## Given request
Drop the pictures; give again exactly the lines from the one holding "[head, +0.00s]" through the end of the data.
▼▼▼
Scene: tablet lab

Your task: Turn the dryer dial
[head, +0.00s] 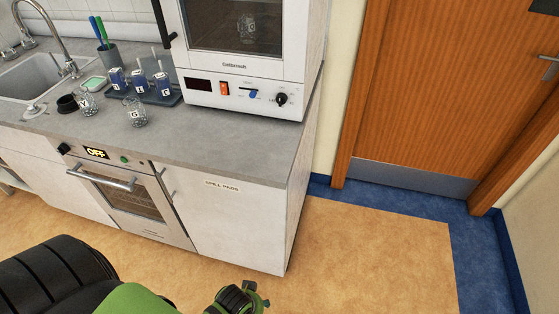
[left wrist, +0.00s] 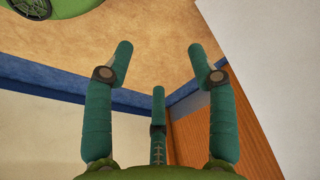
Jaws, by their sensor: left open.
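A white bench-top cabinet with a glass door, which looks like the dryer (head: 250,70), stands on the grey counter. Its front panel has a dark display, a red switch, a blue slider and a round black dial (head: 282,99) at the right. The dial's pointer is too small to read. My left gripper (left wrist: 158,65) is open and empty in the left wrist view, with bare floor and wall beyond its fingers. A green and black part of my arm shows at the bottom of the head view, below and well apart from the dial. My right gripper is not in view.
Below the counter (head: 190,145) is an oven (head: 132,200) with a handle, a black knob and an "OFF" display. Glass jars and a rack (head: 165,97) of blue-labelled bottles stand left of the dryer. The floor (head: 370,250) at the right is clear, before a wooden door (head: 450,90).
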▲▲▲
## Solution to the exercise
[head, +0.00s] 
[left wrist, +0.00s] 
Jaws, by their sensor: left open.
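A white bench-top cabinet with a glass door, which looks like the dryer (head: 250,70), stands on the grey counter. Its front panel has a dark display, a red switch, a blue slider and a round black dial (head: 282,99) at the right. The dial's pointer is too small to read. My left gripper (left wrist: 158,65) is open and empty in the left wrist view, with bare floor and wall beyond its fingers. A green and black part of my arm shows at the bottom of the head view, below and well apart from the dial. My right gripper is not in view.
Below the counter (head: 190,145) is an oven (head: 132,200) with a handle, a black knob and an "OFF" display. Glass jars and a rack (head: 165,97) of blue-labelled bottles stand left of the dryer. The floor (head: 370,250) at the right is clear, before a wooden door (head: 450,90).

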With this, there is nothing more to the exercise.